▶ Short problem: Quote all of the entries word for word.
········
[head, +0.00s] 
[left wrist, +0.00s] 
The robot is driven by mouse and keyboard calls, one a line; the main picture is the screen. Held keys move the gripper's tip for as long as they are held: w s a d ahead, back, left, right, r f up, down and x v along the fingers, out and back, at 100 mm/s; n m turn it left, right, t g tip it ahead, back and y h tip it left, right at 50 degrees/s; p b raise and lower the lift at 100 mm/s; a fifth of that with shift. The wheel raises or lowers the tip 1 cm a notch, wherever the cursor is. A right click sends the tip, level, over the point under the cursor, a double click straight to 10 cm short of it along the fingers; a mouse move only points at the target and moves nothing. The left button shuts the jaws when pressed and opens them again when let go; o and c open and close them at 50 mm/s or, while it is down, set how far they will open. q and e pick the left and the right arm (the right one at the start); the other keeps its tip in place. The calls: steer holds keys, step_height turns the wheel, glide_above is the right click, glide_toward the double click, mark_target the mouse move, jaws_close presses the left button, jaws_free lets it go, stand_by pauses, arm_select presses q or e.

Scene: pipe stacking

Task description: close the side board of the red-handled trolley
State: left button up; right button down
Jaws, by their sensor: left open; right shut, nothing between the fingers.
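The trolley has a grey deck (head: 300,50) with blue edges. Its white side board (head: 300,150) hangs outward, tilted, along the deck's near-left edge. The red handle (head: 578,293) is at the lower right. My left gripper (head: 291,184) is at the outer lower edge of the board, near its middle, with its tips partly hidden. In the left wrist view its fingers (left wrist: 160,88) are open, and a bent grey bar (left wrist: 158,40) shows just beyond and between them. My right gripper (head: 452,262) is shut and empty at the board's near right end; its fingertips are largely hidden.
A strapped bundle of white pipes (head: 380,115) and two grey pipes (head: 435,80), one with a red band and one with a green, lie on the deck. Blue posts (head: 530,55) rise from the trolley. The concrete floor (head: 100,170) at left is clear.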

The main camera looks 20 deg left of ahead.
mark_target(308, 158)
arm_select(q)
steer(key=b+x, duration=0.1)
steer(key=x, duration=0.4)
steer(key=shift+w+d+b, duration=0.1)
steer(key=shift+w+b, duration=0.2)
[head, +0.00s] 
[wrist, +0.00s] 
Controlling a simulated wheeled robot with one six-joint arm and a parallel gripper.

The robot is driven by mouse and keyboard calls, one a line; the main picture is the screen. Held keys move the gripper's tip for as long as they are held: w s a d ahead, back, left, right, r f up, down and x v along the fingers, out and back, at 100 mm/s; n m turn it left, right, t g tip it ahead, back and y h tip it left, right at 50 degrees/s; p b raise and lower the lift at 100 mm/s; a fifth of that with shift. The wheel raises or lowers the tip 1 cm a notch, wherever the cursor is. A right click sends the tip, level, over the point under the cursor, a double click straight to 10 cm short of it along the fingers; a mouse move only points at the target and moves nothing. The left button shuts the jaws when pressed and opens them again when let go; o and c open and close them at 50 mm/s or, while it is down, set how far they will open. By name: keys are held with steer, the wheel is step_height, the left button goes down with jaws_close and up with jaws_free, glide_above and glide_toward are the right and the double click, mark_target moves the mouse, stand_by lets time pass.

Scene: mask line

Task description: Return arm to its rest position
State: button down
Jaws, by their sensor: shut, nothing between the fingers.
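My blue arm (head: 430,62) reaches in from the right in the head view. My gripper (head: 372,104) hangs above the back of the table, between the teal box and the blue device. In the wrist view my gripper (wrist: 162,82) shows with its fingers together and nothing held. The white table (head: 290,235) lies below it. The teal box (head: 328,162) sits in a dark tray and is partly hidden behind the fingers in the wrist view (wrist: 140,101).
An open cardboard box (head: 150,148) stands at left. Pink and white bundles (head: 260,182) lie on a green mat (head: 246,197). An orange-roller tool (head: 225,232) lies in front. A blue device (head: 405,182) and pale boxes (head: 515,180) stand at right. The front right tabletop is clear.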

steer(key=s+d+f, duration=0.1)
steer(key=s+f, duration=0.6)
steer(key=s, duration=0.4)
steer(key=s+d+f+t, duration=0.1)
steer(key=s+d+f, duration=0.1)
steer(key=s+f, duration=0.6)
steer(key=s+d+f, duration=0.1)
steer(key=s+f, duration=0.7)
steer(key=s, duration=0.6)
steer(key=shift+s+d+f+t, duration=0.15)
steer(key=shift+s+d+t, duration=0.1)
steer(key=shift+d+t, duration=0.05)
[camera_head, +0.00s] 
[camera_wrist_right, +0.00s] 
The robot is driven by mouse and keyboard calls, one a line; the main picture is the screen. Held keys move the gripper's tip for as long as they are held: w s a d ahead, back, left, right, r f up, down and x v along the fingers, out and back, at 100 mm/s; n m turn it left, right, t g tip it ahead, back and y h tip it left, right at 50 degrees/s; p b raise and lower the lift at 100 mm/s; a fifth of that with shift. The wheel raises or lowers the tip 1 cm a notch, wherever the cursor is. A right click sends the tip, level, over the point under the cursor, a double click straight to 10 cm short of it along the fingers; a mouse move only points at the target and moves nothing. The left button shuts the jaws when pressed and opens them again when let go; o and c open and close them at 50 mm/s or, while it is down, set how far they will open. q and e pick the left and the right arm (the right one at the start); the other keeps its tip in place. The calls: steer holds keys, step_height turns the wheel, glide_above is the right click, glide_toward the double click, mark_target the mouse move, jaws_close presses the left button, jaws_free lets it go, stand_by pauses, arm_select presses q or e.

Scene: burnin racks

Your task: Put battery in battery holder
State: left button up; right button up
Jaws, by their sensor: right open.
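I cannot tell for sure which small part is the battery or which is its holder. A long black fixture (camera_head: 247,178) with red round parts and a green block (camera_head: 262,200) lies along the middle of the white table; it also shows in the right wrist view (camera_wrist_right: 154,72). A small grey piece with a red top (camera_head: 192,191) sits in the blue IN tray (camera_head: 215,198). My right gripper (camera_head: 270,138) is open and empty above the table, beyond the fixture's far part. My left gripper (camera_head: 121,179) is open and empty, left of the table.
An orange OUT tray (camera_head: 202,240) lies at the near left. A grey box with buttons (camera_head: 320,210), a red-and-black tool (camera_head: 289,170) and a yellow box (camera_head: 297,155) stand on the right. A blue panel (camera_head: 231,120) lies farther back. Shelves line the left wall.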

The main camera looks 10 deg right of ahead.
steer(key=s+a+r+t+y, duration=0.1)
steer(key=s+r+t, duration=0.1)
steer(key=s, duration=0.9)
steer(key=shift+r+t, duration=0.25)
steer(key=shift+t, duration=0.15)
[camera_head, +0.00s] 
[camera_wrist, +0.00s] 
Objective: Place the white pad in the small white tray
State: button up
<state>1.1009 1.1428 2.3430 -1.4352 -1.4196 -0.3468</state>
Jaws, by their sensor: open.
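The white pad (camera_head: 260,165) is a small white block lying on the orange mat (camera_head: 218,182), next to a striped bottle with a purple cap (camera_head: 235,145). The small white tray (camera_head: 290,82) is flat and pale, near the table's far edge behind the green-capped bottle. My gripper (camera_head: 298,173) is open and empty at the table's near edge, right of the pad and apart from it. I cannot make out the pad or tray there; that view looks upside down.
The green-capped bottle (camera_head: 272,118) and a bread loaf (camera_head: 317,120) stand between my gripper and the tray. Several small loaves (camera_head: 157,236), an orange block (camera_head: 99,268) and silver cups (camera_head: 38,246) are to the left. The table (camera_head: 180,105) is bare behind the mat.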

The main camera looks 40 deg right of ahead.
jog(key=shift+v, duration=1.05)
········
▶ Output:
[head, +0.00s] 
[left wrist, +0.00s] 
The robot is driven by mouse and keyboard calls, one a line; the main picture is the screen. Held keys move the gripper's tip for as long as they are held: w s a d ahead, back, left, right, r f up, down and x v along the fingers, out and back, at 100 mm/s; n m turn it left, right, t g tip it ahead, back and y h tip it left, right at 50 degrees/s; p b raise and lower the lift at 100 mm/s; a fifth of that with shift. The wheel raises or lowers the tip 1 cm a notch, wherever the cursor is. A right click sends the tip, level, over the point under the cursor, a double click straight to 10 cm short of it along the fingers; a mouse move only points at the target and moves nothing. The left button shuts the jaws when pressed and opens them again when let go; o and c open and close them at 50 mm/s or, while it is down, set how far they will open. q and e pick the left and the right arm (the right one at the start); the other keeps its tip in place. The calls: steer holds keys, step_height turns the wheel, glide_above is the right click, glide_toward the double click, mark_target the mouse move, jaws_close presses the left button, jaws_free lets it go, stand_by pauses, arm_select presses q or e.

Scene: pipe stacking

Task description: close the side board of the red-handled trolley
State: left button up; right button down
Jaws, by their sensor: left open; right shut, nothing between the fingers.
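The trolley has a grey deck (head: 300,50) with blue edges. Its white side board (head: 300,150) hangs outward, tilted, along the deck's near-left edge. The red handle (head: 578,293) is at the lower right. My left gripper (head: 291,184) is at the outer lower edge of the board, near its middle, with its tips partly hidden. In the left wrist view its fingers (left wrist: 160,88) are open, and a bent grey bar (left wrist: 158,40) shows just beyond and between them. My right gripper (head: 452,262) is shut and empty at the board's near right end; its fingertips are largely hidden.
A strapped bundle of white pipes (head: 380,115) and two grey pipes (head: 435,80), one with a red band and one with a green, lie on the deck. Blue posts (head: 530,55) rise from the trolley. The concrete floor (head: 100,170) at left is clear.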

The main camera looks 20 deg left of ahead.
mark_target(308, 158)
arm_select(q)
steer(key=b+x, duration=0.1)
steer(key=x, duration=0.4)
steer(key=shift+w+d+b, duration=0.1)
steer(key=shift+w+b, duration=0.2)
[head, +0.00s] 
[wrist, +0.00s] 
Controlling a simulated wheeled robot with one six-joint arm and a parallel gripper.

The robot is driven by mouse and keyboard calls, one a line; the main picture is the screen. Held keys move the gripper's tip for as long as they are held: w s a d ahead, back, left, right, r f up, down and x v along the fingers, out and back, at 100 mm/s; n m turn it left, right, t g tip it ahead, back and y h tip it left, right at 50 degrees/s; p b raise and lower the lift at 100 mm/s; a fifth of that with shift. The wheel raises or lowers the tip 1 cm a notch, wherever the cursor is. A right click sends the tip, level, over the point under the cursor, a double click straight to 10 cm short of it along the fingers; a mouse move only points at the target and moves nothing. The left button shuts the jaws when pressed and opens them again when let go; o and c open and close them at 50 mm/s or, while it is down, set how far they will open. By name: keys are held with steer, the wheel is step_height, the left button goes down with jaws_close and up with jaws_free, glide_above and glide_toward are the right and the double click, mark_target moves the mouse, stand_by lets time pass.

Scene: mask line

Task description: Return arm to its rest position
State: button down
Jaws, by their sensor: shut, nothing between the fingers.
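My blue arm (head: 430,62) reaches in from the right in the head view. My gripper (head: 372,104) hangs above the back of the table, between the teal box and the blue device. In the wrist view my gripper (wrist: 162,82) shows with its fingers together and nothing held. The white table (head: 290,235) lies below it. The teal box (head: 328,162) sits in a dark tray and is partly hidden behind the fingers in the wrist view (wrist: 140,101).
An open cardboard box (head: 150,148) stands at left. Pink and white bundles (head: 260,182) lie on a green mat (head: 246,197). An orange-roller tool (head: 225,232) lies in front. A blue device (head: 405,182) and pale boxes (head: 515,180) stand at right. The front right tabletop is clear.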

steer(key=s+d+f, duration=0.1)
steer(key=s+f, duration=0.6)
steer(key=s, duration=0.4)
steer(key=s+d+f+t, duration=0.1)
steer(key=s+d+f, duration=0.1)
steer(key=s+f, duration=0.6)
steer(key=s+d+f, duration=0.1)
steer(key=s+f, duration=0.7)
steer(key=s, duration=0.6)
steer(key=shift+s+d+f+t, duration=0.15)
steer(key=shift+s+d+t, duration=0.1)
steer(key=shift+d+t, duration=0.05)
[camera_head, +0.00s] 
[camera_wrist_right, +0.00s] 
The robot is driven by mouse and keyboard calls, one a line; the main picture is the screen. Held keys move the gripper's tip for as long as they are held: w s a d ahead, back, left, right, r f up, down and x v along the fingers, out and back, at 100 mm/s; n m turn it left, right, t g tip it ahead, back and y h tip it left, right at 50 degrees/s; p b raise and lower the lift at 100 mm/s; a fifth of that with shift. The wheel raises or lowers the tip 1 cm a notch, wherever the cursor is. A right click sends the tip, level, over the point under the cursor, a double click straight to 10 cm short of it along the fingers; a mouse move only points at the target and moves nothing. The left button shuts the jaws when pressed and opens them again when let go; o and c open and close them at 50 mm/s or, while it is down, set how far they will open. q and e pick the left and the right arm (the right one at the start); the other keeps its tip in place. The calls: steer holds keys, step_height turns the wheel, glide_above is the right click, glide_toward the double click, mark_target the mouse move, jaws_close presses the left button, jaws_free lets it go, stand_by pauses, arm_select presses q or e.

Scene: burnin racks

Your task: Put battery in battery holder
State: left button up; right button up
Jaws, by their sensor: right open.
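I cannot tell for sure which small part is the battery or which is its holder. A long black fixture (camera_head: 247,178) with red round parts and a green block (camera_head: 262,200) lies along the middle of the white table; it also shows in the right wrist view (camera_wrist_right: 154,72). A small grey piece with a red top (camera_head: 192,191) sits in the blue IN tray (camera_head: 215,198). My right gripper (camera_head: 270,138) is open and empty above the table, beyond the fixture's far part. My left gripper (camera_head: 121,179) is open and empty, left of the table.
An orange OUT tray (camera_head: 202,240) lies at the near left. A grey box with buttons (camera_head: 320,210), a red-and-black tool (camera_head: 289,170) and a yellow box (camera_head: 297,155) stand on the right. A blue panel (camera_head: 231,120) lies farther back. Shelves line the left wall.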

The main camera looks 10 deg right of ahead.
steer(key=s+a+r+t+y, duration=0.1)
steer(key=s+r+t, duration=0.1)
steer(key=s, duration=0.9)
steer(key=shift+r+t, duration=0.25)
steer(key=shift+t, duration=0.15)
[camera_head, +0.00s] 
[camera_wrist, +0.00s] 
Objective: Place the white pad in the small white tray
State: button up
<state>1.1009 1.1428 2.3430 -1.4352 -1.4196 -0.3468</state>
Jaws, by their sensor: open.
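The white pad (camera_head: 260,165) is a small white block lying on the orange mat (camera_head: 218,182), next to a striped bottle with a purple cap (camera_head: 235,145). The small white tray (camera_head: 290,82) is flat and pale, near the table's far edge behind the green-capped bottle. My gripper (camera_head: 298,173) is open and empty at the table's near edge, right of the pad and apart from it. I cannot make out the pad or tray there; that view looks upside down.
The green-capped bottle (camera_head: 272,118) and a bread loaf (camera_head: 317,120) stand between my gripper and the tray. Several small loaves (camera_head: 157,236), an orange block (camera_head: 99,268) and silver cups (camera_head: 38,246) are to the left. The table (camera_head: 180,105) is bare behind the mat.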

The main camera looks 40 deg right of ahead.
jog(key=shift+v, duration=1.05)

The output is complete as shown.